An sie wird an der Universität Wien auf dem "Denkmal für Ausgegrenzte, Emigrierte und Ermordete des Kunsthistorischen Instituts" (2008) erinnert, im "Gedenkbuch für die Opfer des Nationalsozialismus an der Universität Wien 1938" (2009) und auch auf dem "Denkmal für die im Nationalsozialismus vertriebenen Geschichte-Studierenden und -Lehrenden der Universität Wien | Wenn Namen leuchten" (2022).

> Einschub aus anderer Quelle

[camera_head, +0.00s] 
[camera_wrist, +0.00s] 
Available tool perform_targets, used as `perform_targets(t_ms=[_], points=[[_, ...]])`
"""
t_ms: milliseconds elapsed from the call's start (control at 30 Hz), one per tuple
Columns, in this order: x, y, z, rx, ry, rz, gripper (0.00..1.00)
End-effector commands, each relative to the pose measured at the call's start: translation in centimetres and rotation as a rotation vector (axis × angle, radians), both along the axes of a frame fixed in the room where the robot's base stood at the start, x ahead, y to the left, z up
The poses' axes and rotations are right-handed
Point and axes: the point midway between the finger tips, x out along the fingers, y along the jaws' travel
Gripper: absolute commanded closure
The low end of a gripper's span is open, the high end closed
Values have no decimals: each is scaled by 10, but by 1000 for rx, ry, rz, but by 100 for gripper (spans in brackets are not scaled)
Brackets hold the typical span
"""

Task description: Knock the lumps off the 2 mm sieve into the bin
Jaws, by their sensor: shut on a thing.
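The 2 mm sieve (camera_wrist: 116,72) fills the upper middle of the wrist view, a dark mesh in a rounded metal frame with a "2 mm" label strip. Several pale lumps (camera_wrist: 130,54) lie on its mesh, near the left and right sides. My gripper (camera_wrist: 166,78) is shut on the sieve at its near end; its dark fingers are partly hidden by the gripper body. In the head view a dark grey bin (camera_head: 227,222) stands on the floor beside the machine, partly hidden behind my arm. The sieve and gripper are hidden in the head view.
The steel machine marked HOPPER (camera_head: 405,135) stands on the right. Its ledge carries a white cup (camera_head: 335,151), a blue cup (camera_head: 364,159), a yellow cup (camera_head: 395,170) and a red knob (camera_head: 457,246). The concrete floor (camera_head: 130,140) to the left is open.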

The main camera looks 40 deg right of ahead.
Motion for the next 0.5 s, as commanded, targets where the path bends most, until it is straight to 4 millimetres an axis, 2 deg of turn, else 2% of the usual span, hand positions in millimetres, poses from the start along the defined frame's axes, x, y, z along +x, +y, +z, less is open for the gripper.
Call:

Lit.: Archiv der Universität Wien/Nationale PHIL 1937–1938; Volker Elis PILGRIM, Doris LIFFMAN u. Herbert LIFFMAN, Hg., Fremde Freiheit. Jüdische Emigration nach Australien. Briefe 1938–1940, Reinbek b. Hamburg 1992; Adolf GAISBAUER, "…von Eurem treuen Vater David" David Ernst Oppenheim in seinen Briefen 1938–1942 (unter Mitarbeit von Doris Oppenheim-Liffman), Wien/Köln/Weimar 1996; Peter SINGER, Mein Großvater. Die Tragödie der Juden von Wien, Hamburg/Wien 2005; POSCH/INGRISCH/DRESSEL 2008, 445; Denkmal/Ausstellung "Wiener Kunstgeschichte gesichtet" 2008; Ausstellung "Ausgegrenzt, Vertrieben, Ermordet" 2010.; POSCH/FUCHS 2022, 132–134.